**Exercise aim:** Copy only this: the line containing "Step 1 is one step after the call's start", the line containing "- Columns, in", and every line between them, exactly as written.

=== Data to use ===

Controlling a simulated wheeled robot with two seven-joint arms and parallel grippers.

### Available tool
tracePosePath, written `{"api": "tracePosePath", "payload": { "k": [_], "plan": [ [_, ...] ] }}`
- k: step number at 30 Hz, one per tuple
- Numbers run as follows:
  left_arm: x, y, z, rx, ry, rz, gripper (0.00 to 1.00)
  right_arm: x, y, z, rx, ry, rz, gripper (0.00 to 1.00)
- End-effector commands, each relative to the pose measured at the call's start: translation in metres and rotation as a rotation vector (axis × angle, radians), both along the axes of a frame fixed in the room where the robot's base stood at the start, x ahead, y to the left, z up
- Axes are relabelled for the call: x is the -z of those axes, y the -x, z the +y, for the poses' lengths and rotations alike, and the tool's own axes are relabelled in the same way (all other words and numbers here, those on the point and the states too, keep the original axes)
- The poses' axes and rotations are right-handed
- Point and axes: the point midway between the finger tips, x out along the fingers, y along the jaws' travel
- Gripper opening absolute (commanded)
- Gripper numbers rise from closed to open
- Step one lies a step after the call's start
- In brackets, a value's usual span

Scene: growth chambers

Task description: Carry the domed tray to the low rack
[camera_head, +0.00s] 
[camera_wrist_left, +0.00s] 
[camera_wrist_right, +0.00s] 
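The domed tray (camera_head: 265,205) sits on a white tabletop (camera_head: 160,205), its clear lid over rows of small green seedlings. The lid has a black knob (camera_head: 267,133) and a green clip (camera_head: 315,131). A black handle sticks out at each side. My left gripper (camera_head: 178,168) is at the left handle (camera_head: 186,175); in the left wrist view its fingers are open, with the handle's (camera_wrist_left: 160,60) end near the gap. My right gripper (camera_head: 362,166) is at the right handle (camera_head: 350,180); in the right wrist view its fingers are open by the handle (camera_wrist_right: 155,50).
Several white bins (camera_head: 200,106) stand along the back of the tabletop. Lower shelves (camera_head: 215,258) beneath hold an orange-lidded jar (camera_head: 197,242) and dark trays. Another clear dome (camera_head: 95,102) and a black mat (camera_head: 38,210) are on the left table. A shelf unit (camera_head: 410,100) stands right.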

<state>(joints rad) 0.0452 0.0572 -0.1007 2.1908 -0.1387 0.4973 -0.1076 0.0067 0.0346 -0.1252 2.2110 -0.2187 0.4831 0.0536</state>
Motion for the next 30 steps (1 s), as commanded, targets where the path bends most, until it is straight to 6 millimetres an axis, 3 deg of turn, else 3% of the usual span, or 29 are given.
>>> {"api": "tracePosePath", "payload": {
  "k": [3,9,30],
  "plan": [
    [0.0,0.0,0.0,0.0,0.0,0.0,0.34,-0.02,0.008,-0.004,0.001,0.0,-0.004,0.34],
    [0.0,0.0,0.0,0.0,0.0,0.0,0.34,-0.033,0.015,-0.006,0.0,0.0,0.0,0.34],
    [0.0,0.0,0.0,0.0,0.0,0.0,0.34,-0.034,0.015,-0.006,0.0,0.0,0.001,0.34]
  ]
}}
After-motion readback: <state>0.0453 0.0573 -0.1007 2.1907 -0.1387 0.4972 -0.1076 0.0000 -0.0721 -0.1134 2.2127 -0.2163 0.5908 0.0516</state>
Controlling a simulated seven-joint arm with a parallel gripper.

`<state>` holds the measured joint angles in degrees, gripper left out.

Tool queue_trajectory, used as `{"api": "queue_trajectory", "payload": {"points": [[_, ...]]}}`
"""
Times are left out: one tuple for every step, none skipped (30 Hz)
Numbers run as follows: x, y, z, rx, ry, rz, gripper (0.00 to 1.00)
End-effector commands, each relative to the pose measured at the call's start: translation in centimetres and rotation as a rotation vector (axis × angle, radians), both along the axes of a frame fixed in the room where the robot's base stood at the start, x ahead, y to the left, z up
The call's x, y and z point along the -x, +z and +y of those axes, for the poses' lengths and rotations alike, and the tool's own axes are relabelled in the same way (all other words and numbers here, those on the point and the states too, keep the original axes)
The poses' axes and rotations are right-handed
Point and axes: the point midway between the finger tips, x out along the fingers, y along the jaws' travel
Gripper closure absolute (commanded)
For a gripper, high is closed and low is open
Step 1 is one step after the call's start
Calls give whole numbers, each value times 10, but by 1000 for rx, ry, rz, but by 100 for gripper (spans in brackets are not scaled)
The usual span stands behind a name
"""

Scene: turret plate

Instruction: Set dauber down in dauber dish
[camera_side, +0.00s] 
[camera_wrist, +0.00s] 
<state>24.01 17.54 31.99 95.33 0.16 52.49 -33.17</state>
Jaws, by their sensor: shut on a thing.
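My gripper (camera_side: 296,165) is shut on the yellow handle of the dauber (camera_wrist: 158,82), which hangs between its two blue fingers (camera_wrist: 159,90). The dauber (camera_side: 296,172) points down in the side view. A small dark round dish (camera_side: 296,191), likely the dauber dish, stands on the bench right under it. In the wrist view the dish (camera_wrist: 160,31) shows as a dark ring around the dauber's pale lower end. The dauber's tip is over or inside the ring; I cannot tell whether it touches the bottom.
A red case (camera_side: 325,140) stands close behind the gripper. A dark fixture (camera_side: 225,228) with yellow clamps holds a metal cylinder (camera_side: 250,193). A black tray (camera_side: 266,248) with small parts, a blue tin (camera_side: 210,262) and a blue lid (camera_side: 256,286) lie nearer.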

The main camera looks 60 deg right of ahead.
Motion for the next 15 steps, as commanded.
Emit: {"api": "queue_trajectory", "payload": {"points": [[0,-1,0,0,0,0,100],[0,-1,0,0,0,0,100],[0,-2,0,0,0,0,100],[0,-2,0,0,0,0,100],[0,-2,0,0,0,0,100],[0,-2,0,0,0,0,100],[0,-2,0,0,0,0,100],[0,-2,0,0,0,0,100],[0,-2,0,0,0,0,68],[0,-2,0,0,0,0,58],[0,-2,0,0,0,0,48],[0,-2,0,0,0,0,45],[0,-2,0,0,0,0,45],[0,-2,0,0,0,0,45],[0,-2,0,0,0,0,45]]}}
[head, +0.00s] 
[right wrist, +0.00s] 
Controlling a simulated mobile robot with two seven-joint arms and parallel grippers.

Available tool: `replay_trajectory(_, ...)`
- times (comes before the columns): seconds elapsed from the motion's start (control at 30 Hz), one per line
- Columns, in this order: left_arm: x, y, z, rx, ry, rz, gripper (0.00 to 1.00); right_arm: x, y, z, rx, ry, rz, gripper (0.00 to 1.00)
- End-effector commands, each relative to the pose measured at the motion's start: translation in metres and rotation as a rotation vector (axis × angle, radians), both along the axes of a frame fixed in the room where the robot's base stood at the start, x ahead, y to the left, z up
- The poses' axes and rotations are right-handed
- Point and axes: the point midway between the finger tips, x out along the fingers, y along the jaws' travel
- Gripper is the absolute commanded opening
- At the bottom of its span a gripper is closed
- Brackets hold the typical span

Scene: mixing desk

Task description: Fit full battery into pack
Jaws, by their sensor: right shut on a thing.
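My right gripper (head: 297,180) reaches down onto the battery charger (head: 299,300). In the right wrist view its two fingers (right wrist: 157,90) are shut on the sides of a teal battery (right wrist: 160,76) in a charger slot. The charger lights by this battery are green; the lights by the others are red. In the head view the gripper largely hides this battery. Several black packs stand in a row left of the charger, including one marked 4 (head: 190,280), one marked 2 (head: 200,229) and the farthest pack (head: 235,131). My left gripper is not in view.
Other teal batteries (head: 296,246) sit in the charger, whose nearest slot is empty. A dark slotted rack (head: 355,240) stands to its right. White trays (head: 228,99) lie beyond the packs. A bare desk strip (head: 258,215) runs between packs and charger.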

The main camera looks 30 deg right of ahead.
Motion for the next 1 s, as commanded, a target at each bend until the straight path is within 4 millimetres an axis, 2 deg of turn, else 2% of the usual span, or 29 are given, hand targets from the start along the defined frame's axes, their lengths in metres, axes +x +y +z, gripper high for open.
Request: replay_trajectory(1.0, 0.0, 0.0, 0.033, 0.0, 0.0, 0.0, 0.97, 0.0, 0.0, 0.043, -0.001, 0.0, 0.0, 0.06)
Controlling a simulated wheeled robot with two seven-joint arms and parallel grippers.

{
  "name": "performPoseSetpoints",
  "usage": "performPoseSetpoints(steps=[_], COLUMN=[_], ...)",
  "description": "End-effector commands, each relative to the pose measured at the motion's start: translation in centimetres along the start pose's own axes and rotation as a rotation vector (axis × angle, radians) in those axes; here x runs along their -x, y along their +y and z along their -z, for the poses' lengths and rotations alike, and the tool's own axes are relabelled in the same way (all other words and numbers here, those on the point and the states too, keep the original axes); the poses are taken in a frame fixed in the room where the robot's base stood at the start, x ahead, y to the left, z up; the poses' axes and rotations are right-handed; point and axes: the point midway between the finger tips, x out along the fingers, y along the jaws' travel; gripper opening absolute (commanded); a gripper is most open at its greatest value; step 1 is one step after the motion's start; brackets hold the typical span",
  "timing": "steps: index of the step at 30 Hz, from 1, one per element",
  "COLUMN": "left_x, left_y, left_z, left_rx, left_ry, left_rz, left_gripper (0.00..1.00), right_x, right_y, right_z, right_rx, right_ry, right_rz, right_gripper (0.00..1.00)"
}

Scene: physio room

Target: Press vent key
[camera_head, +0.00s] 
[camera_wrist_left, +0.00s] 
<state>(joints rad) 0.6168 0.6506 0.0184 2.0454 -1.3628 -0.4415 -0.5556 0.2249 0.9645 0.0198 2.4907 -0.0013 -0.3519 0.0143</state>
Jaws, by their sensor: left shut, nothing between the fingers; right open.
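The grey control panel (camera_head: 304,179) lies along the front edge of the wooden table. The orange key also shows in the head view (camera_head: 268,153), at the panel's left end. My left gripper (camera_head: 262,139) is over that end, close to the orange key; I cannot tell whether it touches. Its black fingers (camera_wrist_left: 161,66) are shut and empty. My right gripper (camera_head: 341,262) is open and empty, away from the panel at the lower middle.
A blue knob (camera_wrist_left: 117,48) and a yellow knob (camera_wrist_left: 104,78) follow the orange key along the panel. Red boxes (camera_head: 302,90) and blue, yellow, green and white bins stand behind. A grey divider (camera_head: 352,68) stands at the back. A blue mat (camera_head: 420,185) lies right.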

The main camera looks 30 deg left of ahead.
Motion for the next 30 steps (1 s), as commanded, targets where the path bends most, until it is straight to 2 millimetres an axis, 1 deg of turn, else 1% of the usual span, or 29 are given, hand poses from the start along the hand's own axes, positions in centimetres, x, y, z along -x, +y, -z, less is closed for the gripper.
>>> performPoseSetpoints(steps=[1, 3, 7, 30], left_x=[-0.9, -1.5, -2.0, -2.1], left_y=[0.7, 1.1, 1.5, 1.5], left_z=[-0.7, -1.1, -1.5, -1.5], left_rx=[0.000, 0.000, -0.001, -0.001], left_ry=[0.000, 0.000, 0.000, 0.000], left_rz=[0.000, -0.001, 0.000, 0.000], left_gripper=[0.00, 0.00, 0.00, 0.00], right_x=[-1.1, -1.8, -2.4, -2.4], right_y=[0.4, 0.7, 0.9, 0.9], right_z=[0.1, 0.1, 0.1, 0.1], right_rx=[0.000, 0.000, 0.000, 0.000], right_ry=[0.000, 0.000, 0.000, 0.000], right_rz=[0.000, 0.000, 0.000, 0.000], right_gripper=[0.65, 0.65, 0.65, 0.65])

===

**Exercise result:**
Step 1 is one step after the call's start
Calls give whole numbers, each value times 10, but by 1000 for rx, ry, rz, but by 100 for gripper (spans in brackets are not scaled)
The usual span stands behind a name
"""

Scene: turret plate

Instruction: Set dauber down in dauber dish
[camera_side, +0.00s] 
[camera_wrist, +0.00s] 
<state>24.01 17.54 31.99 95.33 0.16 52.49 -33.17</state>
Jaws, by their sensor: shut on a thing.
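My gripper (camera_side: 296,165) is shut on the yellow handle of the dauber (camera_wrist: 158,82), which hangs between its two blue fingers (camera_wrist: 159,90). The dauber (camera_side: 296,172) points down in the side view. A small dark round dish (camera_side: 296,191), likely the dauber dish, stands on the bench right under it. In the wrist view the dish (camera_wrist: 160,31) shows as a dark ring around the dauber's pale lower end. The dauber's tip is over or inside the ring; I cannot tell whether it touches the bottom.
A red case (camera_side: 325,140) stands close behind the gripper. A dark fixture (camera_side: 225,228) with yellow clamps holds a metal cylinder (camera_side: 250,193). A black tray (camera_side: 266,248) with small parts, a blue tin (camera_side: 210,262) and a blue lid (camera_side: 256,286) lie nearer.

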The main camera looks 60 deg right of ahead.
Motion for the next 15 steps, as commanded.
Emit: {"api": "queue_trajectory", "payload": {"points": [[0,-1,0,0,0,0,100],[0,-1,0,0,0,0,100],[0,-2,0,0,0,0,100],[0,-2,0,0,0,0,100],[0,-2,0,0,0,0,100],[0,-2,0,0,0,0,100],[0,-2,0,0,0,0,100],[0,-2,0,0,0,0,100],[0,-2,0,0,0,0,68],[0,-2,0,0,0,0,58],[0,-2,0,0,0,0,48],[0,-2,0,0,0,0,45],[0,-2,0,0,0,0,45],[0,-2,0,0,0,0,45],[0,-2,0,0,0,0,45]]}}
[head, +0.00s] 
[right wrist, +0.00s] 
Controlling a simulated mobile robot with two seven-joint arms and parallel grippers.

Available tool: `replay_trajectory(_, ...)`
- times (comes before the columns): seconds elapsed from the motion's start (control at 30 Hz), one per line
- Columns, in this order: left_arm: x, y, z, rx, ry, rz, gripper (0.00 to 1.00); right_arm: x, y, z, rx, ry, rz, gripper (0.00 to 1.00)

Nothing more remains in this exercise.